Magazine Humeur

Le bouffon et le parano

Publié le 04 novembre 2010 par Secondflore

"On va pas se prendre la tête", qu’ils disaient…

Hier, pour la première fois, j’ai pensé que la frontière était ténue.
Que la démocratie dans laquelle nous sommes nés et que nous pensions éternelle était une petite chose bien fragile quand elle est médiocre.

J’y ai pensé quand j’ai lu que Bockel, "ministre d’ouverture" (haha) préconisait le dépistage de la violence chez les gamins de trois ans. Ce titre du Monde, j’avais l’impression de lire une coupure de presse dans un livre d’histoire qui montrerait la montée progressive vers… (pas de nom, svp)

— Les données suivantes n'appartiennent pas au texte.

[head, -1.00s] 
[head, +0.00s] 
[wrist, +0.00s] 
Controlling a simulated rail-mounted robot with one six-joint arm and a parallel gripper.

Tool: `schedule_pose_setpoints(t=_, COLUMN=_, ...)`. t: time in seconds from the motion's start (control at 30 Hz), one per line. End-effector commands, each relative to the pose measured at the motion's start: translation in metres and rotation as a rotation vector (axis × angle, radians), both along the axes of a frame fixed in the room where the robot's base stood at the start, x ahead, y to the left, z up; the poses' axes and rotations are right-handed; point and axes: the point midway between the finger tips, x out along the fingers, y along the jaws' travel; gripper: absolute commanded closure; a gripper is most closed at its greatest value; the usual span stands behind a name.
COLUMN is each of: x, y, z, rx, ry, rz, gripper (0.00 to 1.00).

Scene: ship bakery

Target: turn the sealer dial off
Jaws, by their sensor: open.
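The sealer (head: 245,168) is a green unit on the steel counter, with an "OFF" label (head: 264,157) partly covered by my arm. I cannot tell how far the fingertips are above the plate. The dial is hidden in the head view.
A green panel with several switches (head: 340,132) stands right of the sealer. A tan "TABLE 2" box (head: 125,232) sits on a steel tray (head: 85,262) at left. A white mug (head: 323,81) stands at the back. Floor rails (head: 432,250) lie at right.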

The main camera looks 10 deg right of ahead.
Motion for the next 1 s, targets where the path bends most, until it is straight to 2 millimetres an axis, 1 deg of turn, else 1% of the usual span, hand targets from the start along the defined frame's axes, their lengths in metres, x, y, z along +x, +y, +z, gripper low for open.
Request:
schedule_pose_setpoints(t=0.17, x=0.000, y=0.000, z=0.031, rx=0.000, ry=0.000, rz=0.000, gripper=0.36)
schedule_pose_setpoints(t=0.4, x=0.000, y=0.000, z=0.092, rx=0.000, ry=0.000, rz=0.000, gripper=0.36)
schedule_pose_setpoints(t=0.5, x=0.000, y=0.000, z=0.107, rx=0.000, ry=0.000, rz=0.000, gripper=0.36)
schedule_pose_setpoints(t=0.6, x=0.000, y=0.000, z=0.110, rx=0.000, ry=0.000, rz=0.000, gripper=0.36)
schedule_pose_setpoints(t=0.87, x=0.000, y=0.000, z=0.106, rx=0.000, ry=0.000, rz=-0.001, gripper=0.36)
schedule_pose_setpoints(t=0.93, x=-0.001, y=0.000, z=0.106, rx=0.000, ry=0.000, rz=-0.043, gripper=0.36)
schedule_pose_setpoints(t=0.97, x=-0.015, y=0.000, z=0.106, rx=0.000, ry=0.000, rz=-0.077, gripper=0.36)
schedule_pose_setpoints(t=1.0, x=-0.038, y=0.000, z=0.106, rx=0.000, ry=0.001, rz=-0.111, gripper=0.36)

J’y ai pensé aussi, évidemment, avec ces histoires de journalistes espionnés et cambriolés. J’ai imaginé les rendez-vous secrets qu’ils devaient désormais donner à leurs sources, des appels masqués dans des cabines téléphoniques, des têtes qui regardent en arrière pour vérifier qu’on n’est pas suivi, des documents qui s’échangent sous le manteau, des gens ordinaires qui doivent maintenant faire attention. Tout ce qui a bercé notre imaginaire des régimes totalitaires pendant qu’on se savait croyait à l’abri.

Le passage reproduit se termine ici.